WRITTEN TASK: Select from the records below every line that has the word "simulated" in it.

Data extracted from a collection
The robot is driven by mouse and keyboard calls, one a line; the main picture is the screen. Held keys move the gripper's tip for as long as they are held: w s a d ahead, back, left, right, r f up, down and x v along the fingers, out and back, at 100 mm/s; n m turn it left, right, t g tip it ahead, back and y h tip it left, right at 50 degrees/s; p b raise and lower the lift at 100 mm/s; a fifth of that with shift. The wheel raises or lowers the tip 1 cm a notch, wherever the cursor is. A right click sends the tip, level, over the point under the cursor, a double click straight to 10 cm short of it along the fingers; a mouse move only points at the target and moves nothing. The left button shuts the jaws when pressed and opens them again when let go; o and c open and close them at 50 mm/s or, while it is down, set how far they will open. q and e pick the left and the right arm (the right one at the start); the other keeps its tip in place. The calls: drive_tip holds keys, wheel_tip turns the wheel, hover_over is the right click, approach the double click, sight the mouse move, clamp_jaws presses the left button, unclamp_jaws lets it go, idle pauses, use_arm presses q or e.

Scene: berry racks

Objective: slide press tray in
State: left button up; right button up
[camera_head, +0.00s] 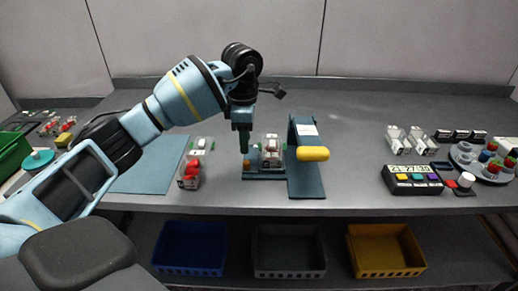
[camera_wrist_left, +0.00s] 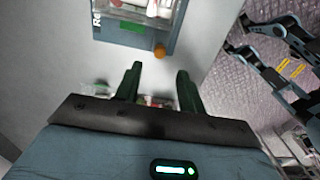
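The press (camera_head: 307,188) is a blue-grey stand with a yellow handle (camera_head: 313,154). Its flat tray (camera_head: 262,177) sticks out to the left and bears a clear box with red and white contents (camera_head: 271,150). An orange knob (camera_head: 246,163) is on the tray's left end; in the left wrist view the knob (camera_wrist_left: 159,50) lies just beyond my fingertips. My left gripper (camera_head: 244,145) points down above the knob. In the left wrist view its two fingers (camera_wrist_left: 159,72) are apart with nothing between them. Black and blue arm parts, probably my right arm, show at the right there; its fingers are unclear.
A clear box with red berries (camera_head: 190,175) stands left of the tray, by a blue mat (camera_head: 150,165). Clear boxes (camera_head: 410,140), a keyed display unit (camera_head: 412,180) and a round holder (camera_head: 480,163) are at right. Blue, grey and yellow bins (camera_head: 385,250) sit below the table.

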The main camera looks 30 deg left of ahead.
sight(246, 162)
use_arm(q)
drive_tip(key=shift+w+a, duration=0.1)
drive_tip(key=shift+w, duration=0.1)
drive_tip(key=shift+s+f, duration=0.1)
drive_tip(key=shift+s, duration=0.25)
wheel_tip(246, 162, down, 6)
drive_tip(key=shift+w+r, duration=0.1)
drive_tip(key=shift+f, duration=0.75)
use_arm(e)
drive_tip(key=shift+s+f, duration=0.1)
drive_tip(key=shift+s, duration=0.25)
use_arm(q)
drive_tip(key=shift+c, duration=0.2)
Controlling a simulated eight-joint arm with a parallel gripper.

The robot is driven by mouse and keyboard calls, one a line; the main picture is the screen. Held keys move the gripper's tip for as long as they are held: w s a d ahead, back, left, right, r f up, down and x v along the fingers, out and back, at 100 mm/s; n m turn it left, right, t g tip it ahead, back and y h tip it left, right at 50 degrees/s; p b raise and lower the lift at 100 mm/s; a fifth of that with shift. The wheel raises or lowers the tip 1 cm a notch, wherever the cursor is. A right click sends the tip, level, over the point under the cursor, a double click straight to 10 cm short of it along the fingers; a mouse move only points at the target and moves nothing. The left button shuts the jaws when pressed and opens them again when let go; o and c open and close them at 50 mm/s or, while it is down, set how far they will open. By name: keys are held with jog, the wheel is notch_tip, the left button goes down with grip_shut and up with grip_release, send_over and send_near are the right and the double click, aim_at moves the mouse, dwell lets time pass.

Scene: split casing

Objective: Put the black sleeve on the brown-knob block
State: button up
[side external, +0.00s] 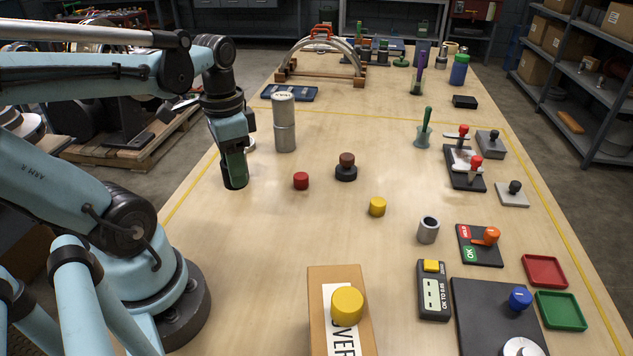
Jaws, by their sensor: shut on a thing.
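My gripper (235,172) points down over the left part of the table. It is shut on a dark, upright cylindrical thing, which I take to be the black sleeve (236,183). The fingers hide much of it, and I cannot tell the gap beneath it. The brown-knob block (346,169) stands on the table to the right of my gripper, with a brown knob above a wide black base. My gripper is clearly apart from it.
A red block (301,181) lies between my gripper and the brown-knob block. A tall grey cylinder (284,124) stands behind. A yellow block (377,207) and a hollow grey sleeve (428,230) are to the right. A cardboard box (321,300) stands at the front.

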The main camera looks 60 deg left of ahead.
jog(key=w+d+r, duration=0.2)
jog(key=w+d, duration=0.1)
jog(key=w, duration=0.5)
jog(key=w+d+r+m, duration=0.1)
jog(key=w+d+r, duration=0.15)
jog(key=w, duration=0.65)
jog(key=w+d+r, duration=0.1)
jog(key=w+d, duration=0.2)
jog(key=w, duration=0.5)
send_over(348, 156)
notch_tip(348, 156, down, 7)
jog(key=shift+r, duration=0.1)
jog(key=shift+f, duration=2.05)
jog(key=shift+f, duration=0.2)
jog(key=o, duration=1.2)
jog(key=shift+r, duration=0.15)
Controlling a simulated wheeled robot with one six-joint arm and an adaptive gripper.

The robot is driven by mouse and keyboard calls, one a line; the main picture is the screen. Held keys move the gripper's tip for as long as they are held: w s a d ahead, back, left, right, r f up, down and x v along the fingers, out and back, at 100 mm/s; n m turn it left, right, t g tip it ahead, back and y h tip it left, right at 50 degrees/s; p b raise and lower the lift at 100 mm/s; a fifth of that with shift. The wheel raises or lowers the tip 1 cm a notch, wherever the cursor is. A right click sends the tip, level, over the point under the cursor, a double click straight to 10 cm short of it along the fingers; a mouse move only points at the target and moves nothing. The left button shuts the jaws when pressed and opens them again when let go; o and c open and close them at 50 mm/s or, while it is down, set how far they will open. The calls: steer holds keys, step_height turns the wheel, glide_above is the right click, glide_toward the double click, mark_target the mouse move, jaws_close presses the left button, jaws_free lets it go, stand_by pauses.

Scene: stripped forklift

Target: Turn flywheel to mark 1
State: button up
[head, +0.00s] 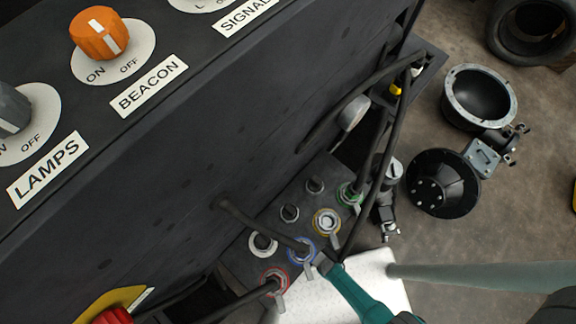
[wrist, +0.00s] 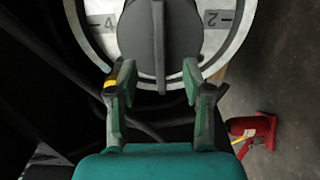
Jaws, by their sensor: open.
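In the wrist view, a round pale-grey dial plate (wrist: 82,28) shows the marks 4 on its left and 2 on its right. A dark wheel or knob with a raised upright bar (wrist: 158,35) covers its middle. The bar stands vertical, and its upper end is cut off by the frame. Mark 1 is not in view. My gripper (wrist: 157,80) is open, its two green-padded fingers apart at the lower edge of the dial, one on each side of the bar's lower end. Contact with it cannot be made out. I cannot clearly identify the flywheel in the head view.
A dark panel carries an orange BEACON knob (head: 98,33) and a grey LAMPS knob (head: 14,110). Below it are several ringed terminals (head: 326,222) and cables. Loose round parts (head: 443,183) lie on the floor at right. A red jack-like object (wrist: 255,128) shows in the wrist view.

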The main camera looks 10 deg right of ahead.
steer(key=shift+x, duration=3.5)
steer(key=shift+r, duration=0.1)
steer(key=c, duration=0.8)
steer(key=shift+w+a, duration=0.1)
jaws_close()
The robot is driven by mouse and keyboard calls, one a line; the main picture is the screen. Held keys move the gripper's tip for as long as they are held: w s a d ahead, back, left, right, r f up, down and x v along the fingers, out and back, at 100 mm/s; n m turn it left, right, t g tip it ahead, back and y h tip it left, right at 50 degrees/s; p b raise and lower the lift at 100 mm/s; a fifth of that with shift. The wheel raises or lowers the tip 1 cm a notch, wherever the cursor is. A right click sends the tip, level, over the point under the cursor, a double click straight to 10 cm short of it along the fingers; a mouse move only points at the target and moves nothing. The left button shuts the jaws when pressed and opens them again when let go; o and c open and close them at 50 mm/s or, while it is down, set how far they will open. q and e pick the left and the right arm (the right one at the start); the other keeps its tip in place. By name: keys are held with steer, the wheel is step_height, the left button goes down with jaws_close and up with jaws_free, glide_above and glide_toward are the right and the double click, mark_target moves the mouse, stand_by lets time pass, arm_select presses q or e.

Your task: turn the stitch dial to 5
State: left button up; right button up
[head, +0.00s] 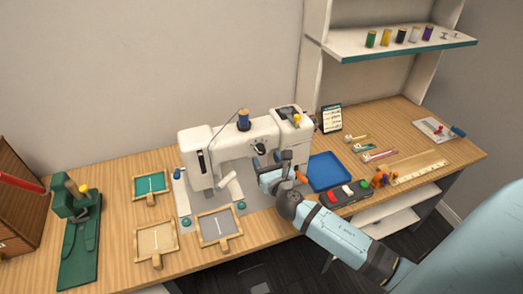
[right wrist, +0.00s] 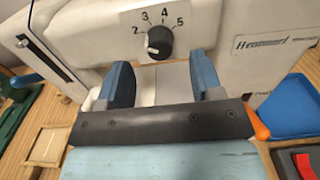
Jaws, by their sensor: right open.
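The stitch dial (right wrist: 159,43) is a dark round knob on the front of the white sewing machine (head: 228,146). The numbers 2, 3, 4 and 5 show around its top in the right wrist view. A pale mark shows on the knob's lower left side, away from the 5. The dial is small in the head view (head: 259,149). My right gripper (right wrist: 160,82) is open, with its two blue fingers apart below the dial and nothing between them. In the head view my right gripper (head: 263,171) is in front of the machine. My left gripper is not in view.
A blue tray (head: 328,171) lies right of the machine, with a dark box with coloured buttons (head: 347,194) in front. Small framed trays (head: 157,243) and a green press (head: 80,235) stand left. A spool (head: 243,120) sits on top of the machine.

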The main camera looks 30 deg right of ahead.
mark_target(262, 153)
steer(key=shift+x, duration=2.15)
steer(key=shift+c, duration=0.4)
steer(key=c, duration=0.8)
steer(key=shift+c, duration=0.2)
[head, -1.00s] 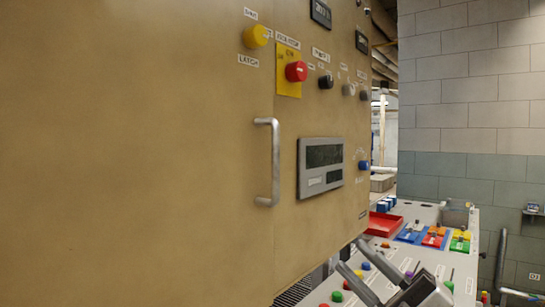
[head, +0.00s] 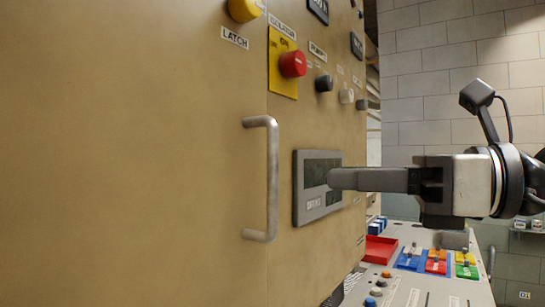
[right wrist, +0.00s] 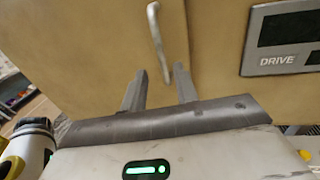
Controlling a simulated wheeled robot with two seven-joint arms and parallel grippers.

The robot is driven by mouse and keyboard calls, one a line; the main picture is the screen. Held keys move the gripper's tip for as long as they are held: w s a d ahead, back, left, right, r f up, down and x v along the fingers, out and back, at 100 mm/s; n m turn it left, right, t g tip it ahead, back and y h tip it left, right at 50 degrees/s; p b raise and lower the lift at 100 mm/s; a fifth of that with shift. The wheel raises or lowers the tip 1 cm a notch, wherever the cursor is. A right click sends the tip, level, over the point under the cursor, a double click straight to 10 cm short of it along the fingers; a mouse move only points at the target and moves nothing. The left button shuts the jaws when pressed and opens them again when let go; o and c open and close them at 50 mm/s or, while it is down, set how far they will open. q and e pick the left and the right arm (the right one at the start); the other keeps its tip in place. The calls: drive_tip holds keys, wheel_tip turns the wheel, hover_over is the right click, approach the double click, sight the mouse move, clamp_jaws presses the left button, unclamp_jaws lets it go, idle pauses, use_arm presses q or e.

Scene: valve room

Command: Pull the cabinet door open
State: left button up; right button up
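The cabinet door (head: 130,170) is a tan panel, flush with the cabinet front, and a thin seam runs at its right side. Its grey vertical bar handle (head: 271,180) stands near that seam. The yellow LATCH knob (head: 243,9) is above the handle. My right gripper (head: 335,179) is to the right of the handle, in front of the grey display, not touching the handle. In the right wrist view its two fingers (right wrist: 160,70) are apart and empty, with the handle (right wrist: 157,40) ahead, roughly in line with the gap. My left gripper is out of view.
The display panel marked DRIVE (right wrist: 290,38) is right of the handle. A red button (head: 293,64) and a dark knob (head: 324,83) project above it. A sloped console (head: 430,290) with a red tray (head: 378,250) and coloured switches stands at lower right. A block wall is behind.

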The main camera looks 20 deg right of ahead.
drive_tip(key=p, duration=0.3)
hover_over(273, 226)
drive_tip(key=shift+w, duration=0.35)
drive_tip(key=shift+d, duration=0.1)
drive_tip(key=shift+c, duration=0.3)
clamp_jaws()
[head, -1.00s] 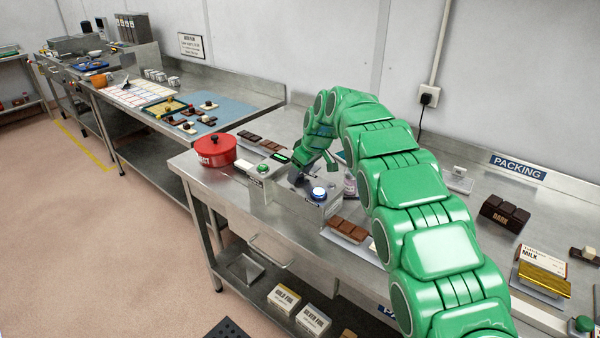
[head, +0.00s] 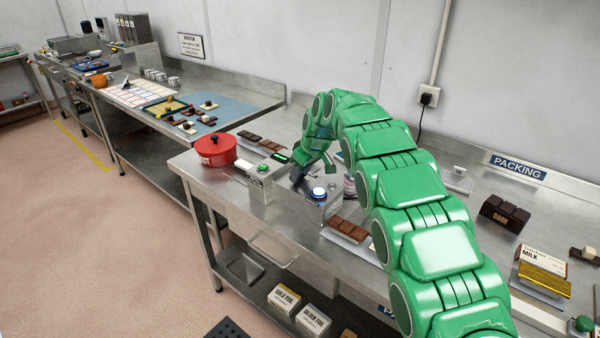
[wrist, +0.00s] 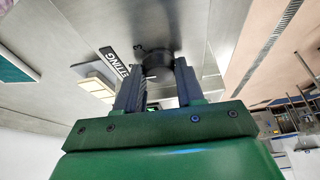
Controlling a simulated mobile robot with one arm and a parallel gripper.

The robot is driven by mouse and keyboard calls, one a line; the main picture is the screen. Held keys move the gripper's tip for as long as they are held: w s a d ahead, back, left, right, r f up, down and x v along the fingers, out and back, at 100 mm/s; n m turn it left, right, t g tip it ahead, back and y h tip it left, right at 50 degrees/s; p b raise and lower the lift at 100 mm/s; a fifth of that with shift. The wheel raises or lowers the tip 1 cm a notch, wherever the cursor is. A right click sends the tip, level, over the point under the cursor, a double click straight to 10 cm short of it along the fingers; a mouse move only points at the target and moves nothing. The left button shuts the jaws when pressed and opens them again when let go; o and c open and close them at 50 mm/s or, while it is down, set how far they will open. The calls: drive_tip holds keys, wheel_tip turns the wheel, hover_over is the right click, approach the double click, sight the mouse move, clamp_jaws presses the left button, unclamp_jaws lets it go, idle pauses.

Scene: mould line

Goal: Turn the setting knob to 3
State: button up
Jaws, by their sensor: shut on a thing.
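The setting knob (wrist: 158,60) is dark and round in the wrist view, on a metal panel beside a black label (wrist: 114,62) ending in "TING". My gripper (wrist: 156,78) has its two grey fingers on either side of the knob, closed on it. The fingers hide the knob there.
A red lidded pot (head: 216,151) and a small box with a green button (head: 262,168) stand left of the grey box. Chocolate bars (head: 348,228) lie to its right. A dark bar (head: 505,213) and wrapped packs stand farther right on the steel bench (head: 420,255).

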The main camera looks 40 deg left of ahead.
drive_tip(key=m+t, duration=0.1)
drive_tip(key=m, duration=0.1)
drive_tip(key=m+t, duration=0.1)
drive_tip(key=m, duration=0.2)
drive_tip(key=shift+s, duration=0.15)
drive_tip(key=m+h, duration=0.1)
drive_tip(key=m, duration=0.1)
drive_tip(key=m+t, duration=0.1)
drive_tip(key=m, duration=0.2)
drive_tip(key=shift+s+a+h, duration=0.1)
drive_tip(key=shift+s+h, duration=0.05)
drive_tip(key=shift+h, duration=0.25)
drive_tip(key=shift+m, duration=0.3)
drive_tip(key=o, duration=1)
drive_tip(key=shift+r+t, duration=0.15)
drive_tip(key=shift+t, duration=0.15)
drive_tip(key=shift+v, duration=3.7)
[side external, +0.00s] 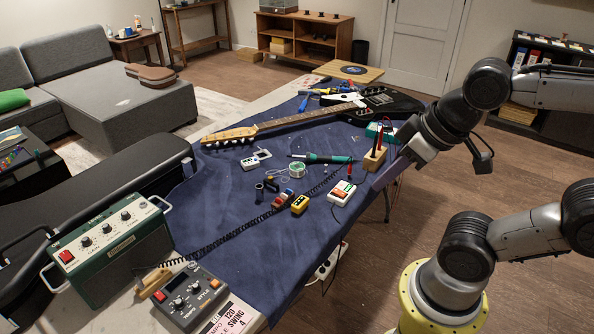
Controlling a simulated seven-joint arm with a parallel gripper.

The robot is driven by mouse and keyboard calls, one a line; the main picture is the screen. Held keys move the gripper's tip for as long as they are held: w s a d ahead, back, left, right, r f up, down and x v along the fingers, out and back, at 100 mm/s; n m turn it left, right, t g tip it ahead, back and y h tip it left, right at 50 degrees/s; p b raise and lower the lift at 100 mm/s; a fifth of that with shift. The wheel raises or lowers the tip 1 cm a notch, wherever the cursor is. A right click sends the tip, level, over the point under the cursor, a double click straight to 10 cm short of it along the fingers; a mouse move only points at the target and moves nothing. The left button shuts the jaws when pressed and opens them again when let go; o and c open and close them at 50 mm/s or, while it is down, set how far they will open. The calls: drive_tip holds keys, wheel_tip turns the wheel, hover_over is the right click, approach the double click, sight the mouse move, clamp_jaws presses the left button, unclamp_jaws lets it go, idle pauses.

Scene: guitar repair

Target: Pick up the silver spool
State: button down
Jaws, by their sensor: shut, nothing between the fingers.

EXERCISE OUTPUT:
Controlling a simulated eight-joint arm with a parallel gripper.
Controlling a simulated wheeled robot with one six-joint arm and an adaptive gripper.
Controlling a simulated wheeled robot with two seven-joint arms and parallel grippers.
Controlling a simulated mobile robot with one arm and a parallel gripper.
Controlling a simulated seven-joint arm with a parallel gripper.

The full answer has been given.